Since 1999, the UNODC has been the only major authority for measuring coca in Colombia. Each year it releases two key variables: hectares planted and potential cocaine production. And in 2023 it recorded a number that raises the alarm: a potential production increase of 53% compared to the previous year, up to 2,664 tons. But that figure is misleading. The agency divides the country into four regions and visits only one each year to conduct field tests, then extrapolating those results to the rest of the country over a four-year cycle. This system, in place since 2007, partly explains the 53% jump: in 2023, the Pacific region was measured, the most productive enclave for coca cultivation, which had not been assessed since 2019. Furthermore, in 2022 no region was visited and the 2021 data were reused. The comparison had obvious limitations. For 2024, the region analyzed was Catatumbo, on the border with Venezuela, another key hub for coca cultivation.

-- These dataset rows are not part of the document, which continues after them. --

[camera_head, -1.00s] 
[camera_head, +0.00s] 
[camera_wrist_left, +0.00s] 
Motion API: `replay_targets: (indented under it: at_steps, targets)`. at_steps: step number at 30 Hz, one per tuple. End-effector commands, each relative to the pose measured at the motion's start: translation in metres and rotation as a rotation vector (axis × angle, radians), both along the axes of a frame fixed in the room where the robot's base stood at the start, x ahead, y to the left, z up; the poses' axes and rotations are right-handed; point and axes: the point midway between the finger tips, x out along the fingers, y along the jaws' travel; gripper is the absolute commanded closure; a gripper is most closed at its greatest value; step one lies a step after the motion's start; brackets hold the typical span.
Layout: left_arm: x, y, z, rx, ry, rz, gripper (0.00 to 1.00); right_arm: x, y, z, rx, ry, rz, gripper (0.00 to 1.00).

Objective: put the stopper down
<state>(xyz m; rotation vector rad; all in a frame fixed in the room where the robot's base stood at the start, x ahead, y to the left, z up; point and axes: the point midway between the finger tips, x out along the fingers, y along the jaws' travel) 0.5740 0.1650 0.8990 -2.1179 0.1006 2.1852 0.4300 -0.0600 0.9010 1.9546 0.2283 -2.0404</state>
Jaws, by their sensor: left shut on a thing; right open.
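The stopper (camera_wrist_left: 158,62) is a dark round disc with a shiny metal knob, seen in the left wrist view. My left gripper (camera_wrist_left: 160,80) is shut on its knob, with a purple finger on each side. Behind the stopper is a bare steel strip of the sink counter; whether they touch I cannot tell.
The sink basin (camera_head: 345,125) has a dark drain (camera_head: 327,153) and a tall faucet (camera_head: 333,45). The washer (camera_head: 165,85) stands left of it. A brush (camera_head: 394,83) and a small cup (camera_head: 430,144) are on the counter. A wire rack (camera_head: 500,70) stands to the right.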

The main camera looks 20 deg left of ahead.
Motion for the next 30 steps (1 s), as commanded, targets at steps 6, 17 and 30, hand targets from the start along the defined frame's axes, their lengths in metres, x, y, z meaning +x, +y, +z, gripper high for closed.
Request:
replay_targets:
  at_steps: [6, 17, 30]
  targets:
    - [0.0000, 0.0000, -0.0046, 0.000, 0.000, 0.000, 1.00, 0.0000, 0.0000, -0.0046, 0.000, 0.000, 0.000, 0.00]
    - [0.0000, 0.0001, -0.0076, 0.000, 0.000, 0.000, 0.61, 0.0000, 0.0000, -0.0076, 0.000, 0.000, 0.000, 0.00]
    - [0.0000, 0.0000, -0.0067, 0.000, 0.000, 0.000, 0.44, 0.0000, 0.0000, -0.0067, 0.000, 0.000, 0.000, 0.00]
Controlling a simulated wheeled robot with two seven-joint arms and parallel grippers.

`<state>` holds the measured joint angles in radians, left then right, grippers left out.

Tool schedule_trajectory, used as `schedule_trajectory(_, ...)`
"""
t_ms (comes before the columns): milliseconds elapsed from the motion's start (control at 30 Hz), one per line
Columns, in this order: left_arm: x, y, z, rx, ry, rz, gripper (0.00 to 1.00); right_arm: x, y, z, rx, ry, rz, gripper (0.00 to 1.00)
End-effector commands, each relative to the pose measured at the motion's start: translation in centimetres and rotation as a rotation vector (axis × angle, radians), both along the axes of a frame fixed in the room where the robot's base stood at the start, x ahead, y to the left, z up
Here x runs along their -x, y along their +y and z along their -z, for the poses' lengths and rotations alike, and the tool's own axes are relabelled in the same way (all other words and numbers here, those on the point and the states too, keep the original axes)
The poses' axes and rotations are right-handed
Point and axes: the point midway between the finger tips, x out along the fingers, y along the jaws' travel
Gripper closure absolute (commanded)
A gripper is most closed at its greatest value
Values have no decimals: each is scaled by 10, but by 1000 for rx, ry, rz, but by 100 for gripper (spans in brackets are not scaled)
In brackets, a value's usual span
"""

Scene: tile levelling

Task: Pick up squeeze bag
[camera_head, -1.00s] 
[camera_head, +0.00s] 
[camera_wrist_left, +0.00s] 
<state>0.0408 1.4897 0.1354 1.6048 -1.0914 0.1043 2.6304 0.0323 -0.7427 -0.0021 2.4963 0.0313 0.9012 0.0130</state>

At the time, the government itself authorized the publication of the report without raising public objections to the methodology. And, according to Petro, that “mistake” was what led Trump to remove Colombia from the list of countries fighting drug trafficking – a measure known as decertification – for the first time in three decades. This year, however, the president decided to stand up and own the numbers. Even admitting the system’s limitations, several experts question whether it waited three years to address the problem and is doing so now, under pressure from Washington.

Talks between Government delegates and those of UNODC have continued in recent weeks, although they are still marked by limited tensions and without definitive conclusions. For now, the indicator of potential cocaine production could be replaced or integrated with that of “available cocaine”: the quantity of drug that actually reaches the market. This new parameter would allow state action to be measured more precisely, including factors such as seizures, unharvested lots, domestic consumption, possible legal uses or flows from other countries, as confirmed by the UNODC to this newspaper.

The big hurdle, however, remains what to do with last year’s figure – the 53% jump – which everyone agrees is wrong. It is a red line for the government that the UNODC recognizes the mistake that Petro says led to the decertification and exposed cracks in the measurement system. It is not clear that he will.